Thursday, August 2, 2012

Fig Galette. Is it good? Oh yeah, it's good.

I recently discovered figs grow pretty well around here.  I plan on getting a tree next year, but in the mean time I bought a pound of black figs last night from Trader Joe's.  I ate a few of them, but being from TJ's, they weren't excellent produce.  (There are a lot of things I like about that place, but their produce is often not great.  You know this to be true.)  When you have non-excellent produce, a good solution is to just put that into a recipe of some kind.  This often is true with dry-ish apples, which I like to put into a pie.

I recalled seeing some kind of fig dessert in a Martha Stewart book I browsed recently.  (Don't worry, friends, I'm not getting the urge to declare my crafts 'A good thing' or serve brunch in Maine or whatever) In the spirit of adventure, I looked up recipes for galettes, which is basically an easier version of a pie.  Very non-intimidating.

Do you have a pound of figs and some ambition?  The recipe, which is a blend of a bunch of online recipes, is after the lovely pictures.

Instagram?  Nope, steam on my lens.

Delicious served with a helping of chevre. 

Fig Galette

1 single pie crust
1 1/4 c flour
1/4 c vegan margarine (this makes it very easy to roll out, as I learned)
1/4 c. butter
2-3 tbs water
Add the flour, margarine, and butter into a stand mixer with a flat blade or food processor.  Mix until crumbly, then add the water until it's doughy.  More flour can be added for rolling.  Now you have a pie crust.  

-2 tbs Orange or Lemon Marmalade
-1lb of figs, sliced.  I only used about half a pound, but next time I will add more.
-Sliced blanched almonds
-Coarse Sugar
-Egg Glaze (I just used some eggwhite and water mixed)
-plain goat cheese

Roll out the pie crust.  Roughly 14 inches in diameter is good.  Mine are never very round, but try hard.

Spread the marmalade around the center, but leave a border for folding, about two inches.  If you're afraid of marmalade, don't worry.  The strength of it mellows during baking, and the flavor blends right into this recipe.

Arrange your sliced figs in a circle as close to one another as possible.  They're going to shrink and melt into a delicious figgy layer, so overlapping them slightly is a good idea.  Some people quarter them rather than slicing, but it's up to you.

Sprinkle the almonds around.  You can add as many or as few as you like, or leave them out.

Squeeze the honey to your taste on top of everything.  The marmalade will already make this pretty sweet, so honey is really for flavor.  We're also adding sugar to the crust so keep that in mind.

Now, fold the border towards the center, pleating it as you go around.  Use the egg glaze on the top of the crust, then sprinkle with the big sugar.  I like sugar in the raw a whole bunch.

Bake at 425 F for 20 minutes, then reduce the oven temperature to 375 and bake for 10 more minutes.  The crust will be brown, and some, if not all of the figs will look browned and caramelized.

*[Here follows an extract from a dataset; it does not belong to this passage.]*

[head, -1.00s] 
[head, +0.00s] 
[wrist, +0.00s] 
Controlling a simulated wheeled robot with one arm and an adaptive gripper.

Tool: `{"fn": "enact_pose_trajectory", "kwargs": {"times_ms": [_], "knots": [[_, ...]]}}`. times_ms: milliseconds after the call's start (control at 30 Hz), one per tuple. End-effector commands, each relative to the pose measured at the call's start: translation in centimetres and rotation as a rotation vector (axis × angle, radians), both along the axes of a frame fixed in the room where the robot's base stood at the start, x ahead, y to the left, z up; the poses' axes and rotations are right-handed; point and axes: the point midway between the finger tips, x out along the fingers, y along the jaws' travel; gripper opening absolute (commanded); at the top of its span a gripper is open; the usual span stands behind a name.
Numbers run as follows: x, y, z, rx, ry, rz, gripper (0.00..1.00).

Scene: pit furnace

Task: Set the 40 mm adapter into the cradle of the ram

Cool and serve with chevre, if that's your thing.  If not, it's still really delicious on it's own.  But do cool it, I can't be held responsible for your mouth.

Some of the galette recipes I looked at:

Simply Recipes.  They also have a recipe for a peach galette I'm going to try soon.

Fig and Raspberry Galette.  Sounds really good. I didn't make this because raspberry season is over.  I guess I forgot I have about four pounds of red raspberries in my freezer.